WHAT NEEDS TO BE DONE> From the entries below, copy out every line with "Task" in it.

[Robot trajectory data]

━━━━━━━━━━━━━━━━━━━━

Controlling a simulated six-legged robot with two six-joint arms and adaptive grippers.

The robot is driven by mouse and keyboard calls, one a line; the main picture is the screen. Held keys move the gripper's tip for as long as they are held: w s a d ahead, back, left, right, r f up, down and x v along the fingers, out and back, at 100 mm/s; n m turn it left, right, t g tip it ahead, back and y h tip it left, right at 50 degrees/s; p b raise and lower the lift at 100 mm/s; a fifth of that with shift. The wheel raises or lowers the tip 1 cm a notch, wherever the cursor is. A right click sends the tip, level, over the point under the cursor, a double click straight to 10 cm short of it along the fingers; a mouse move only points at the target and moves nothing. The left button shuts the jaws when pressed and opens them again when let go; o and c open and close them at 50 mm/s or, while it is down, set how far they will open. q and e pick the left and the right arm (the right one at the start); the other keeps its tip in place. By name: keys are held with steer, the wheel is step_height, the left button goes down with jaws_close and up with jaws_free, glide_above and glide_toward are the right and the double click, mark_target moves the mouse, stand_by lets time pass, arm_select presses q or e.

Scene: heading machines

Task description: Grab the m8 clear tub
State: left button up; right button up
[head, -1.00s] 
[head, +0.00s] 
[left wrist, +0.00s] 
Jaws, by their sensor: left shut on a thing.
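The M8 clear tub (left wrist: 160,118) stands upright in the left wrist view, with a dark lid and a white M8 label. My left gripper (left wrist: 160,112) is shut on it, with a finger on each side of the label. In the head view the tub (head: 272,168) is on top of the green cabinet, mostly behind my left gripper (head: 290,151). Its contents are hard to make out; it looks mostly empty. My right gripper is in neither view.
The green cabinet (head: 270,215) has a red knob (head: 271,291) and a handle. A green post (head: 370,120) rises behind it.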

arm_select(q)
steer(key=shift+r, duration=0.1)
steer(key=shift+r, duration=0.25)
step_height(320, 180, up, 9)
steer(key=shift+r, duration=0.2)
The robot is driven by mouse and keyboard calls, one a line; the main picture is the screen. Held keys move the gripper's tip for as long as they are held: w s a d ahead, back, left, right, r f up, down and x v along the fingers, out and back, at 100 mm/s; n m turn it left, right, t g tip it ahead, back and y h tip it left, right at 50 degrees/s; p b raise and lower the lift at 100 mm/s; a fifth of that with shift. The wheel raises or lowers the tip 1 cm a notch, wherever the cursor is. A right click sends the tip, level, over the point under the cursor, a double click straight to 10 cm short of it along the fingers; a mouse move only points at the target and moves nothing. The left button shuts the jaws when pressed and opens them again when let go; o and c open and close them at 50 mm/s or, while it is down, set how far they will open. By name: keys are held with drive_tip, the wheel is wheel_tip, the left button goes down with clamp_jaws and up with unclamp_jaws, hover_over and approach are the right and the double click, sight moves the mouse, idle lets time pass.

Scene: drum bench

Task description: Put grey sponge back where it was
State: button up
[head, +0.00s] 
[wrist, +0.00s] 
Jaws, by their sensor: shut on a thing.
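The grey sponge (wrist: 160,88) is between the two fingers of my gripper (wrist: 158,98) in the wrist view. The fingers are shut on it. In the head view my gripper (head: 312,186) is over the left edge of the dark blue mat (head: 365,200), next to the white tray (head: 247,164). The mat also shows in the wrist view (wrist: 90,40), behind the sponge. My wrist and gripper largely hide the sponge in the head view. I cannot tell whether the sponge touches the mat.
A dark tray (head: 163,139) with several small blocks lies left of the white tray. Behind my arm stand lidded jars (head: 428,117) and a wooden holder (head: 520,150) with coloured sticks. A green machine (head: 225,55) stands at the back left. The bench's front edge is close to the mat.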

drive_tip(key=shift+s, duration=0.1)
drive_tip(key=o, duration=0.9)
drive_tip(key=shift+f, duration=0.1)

━━━━━━━━━━━━━━━━━━━━

EXPECTED ANSWER>
Task description: Grab the m8 clear tub
Task description: Put grey sponge back where it was

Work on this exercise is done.